WHAT THE EXERCISE ASKS: Quote verbatim every line from the line containing "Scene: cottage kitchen" to the line containing "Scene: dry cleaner", inclusive of both, and no other line.

(Lines of data)
------------------------------------------------
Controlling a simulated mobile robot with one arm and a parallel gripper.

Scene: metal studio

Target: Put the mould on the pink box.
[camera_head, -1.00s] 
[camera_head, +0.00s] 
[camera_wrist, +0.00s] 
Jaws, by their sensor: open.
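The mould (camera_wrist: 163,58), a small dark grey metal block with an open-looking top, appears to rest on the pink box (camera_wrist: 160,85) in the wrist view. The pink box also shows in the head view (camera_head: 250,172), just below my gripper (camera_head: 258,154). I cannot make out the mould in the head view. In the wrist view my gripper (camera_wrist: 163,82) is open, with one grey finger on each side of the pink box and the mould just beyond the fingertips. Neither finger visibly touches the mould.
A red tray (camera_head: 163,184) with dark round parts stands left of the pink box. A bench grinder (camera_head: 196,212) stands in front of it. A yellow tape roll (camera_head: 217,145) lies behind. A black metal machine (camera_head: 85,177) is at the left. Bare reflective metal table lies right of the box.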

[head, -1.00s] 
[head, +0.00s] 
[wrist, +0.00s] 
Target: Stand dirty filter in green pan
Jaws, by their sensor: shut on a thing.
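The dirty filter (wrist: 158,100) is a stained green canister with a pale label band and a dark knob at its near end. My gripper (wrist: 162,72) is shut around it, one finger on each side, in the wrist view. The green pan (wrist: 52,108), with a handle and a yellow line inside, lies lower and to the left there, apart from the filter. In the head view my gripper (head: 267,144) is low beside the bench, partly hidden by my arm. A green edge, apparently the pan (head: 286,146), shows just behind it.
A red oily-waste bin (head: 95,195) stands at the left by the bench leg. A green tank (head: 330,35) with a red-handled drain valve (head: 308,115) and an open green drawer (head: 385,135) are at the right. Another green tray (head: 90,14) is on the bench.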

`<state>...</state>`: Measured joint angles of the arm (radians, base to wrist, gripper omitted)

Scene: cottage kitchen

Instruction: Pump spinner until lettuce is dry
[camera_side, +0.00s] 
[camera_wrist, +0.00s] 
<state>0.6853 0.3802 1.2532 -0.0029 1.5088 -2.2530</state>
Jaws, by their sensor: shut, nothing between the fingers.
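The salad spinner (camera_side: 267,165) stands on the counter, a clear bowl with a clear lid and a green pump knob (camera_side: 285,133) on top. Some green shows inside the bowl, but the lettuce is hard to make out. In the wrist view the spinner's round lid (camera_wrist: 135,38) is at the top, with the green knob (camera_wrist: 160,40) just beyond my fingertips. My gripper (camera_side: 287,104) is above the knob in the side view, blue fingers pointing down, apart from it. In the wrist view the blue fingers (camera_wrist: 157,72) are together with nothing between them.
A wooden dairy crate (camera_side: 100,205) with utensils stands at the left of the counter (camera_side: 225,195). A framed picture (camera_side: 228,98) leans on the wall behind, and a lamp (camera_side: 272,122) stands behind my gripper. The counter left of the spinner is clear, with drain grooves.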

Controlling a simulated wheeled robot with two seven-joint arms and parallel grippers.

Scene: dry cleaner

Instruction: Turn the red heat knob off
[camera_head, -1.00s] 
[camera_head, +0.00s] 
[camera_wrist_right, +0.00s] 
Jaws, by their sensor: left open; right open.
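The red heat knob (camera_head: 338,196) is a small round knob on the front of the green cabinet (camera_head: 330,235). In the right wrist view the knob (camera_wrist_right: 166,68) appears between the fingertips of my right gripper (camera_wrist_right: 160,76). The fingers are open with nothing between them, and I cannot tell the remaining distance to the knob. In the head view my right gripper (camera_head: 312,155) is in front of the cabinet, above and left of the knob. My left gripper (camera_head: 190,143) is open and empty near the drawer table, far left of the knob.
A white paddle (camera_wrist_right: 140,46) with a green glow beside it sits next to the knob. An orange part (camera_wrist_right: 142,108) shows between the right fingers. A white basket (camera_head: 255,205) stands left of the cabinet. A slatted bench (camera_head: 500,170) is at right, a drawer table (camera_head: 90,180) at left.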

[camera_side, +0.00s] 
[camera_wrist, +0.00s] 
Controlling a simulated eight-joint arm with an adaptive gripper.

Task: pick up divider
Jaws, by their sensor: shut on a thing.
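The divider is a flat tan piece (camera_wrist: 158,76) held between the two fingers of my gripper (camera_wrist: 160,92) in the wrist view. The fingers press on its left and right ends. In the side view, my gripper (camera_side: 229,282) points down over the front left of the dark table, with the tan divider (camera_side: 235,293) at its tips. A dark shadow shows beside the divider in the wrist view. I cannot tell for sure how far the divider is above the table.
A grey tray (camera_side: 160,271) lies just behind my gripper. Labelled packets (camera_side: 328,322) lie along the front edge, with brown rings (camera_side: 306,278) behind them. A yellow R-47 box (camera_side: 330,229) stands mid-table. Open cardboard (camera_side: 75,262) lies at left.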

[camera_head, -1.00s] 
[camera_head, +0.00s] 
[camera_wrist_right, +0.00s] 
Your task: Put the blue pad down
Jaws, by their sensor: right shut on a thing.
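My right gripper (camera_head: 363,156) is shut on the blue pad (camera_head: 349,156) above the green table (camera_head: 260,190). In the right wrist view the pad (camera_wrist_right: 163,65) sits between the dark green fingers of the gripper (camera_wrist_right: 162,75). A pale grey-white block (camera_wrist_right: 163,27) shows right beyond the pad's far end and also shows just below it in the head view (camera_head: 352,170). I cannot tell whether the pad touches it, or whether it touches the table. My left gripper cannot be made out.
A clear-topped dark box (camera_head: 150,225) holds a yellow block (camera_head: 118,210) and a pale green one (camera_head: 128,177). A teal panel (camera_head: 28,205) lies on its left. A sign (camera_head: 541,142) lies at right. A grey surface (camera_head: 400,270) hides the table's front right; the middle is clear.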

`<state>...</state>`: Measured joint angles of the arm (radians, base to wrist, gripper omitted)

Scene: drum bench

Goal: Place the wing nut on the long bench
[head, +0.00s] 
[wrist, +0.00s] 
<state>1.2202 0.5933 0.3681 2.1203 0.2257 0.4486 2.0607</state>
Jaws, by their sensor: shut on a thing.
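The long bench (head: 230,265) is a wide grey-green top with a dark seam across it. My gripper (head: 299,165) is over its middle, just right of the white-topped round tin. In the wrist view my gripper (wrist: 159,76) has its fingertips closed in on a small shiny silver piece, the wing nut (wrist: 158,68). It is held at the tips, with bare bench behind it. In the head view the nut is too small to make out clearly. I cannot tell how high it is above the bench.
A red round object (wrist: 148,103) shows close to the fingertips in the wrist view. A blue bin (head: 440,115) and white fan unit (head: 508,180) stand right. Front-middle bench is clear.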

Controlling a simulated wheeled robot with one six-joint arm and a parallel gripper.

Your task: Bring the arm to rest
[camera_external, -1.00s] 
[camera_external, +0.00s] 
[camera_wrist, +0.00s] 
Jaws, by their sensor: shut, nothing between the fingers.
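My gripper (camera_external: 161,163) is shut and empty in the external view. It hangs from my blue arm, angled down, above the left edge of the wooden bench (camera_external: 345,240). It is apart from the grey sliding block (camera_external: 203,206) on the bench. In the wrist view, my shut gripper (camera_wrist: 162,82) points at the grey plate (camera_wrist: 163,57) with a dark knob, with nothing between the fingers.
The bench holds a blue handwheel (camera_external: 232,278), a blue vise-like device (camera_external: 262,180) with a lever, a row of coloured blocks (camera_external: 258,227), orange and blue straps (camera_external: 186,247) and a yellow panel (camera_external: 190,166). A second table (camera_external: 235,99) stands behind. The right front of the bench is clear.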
------------------------------------------------
REPLY:
Scene: cottage kitchen

Instruction: Pump spinner until lettuce is dry
[camera_side, +0.00s] 
[camera_wrist, +0.00s] 
<state>0.6853 0.3802 1.2532 -0.0029 1.5088 -2.2530</state>
Jaws, by their sensor: shut, nothing between the fingers.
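The salad spinner (camera_side: 267,165) stands on the counter, a clear bowl with a clear lid and a green pump knob (camera_side: 285,133) on top. Some green shows inside the bowl, but the lettuce is hard to make out. In the wrist view the spinner's round lid (camera_wrist: 135,38) is at the top, with the green knob (camera_wrist: 160,40) just beyond my fingertips. My gripper (camera_side: 287,104) is above the knob in the side view, blue fingers pointing down, apart from it. In the wrist view the blue fingers (camera_wrist: 157,72) are together with nothing between them.
A wooden dairy crate (camera_side: 100,205) with utensils stands at the left of the counter (camera_side: 225,195). A framed picture (camera_side: 228,98) leans on the wall behind, and a lamp (camera_side: 272,122) stands behind my gripper. The counter left of the spinner is clear, with drain grooves.

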Controlling a simulated wheeled robot with two seven-joint arms and parallel grippers.

Scene: dry cleaner

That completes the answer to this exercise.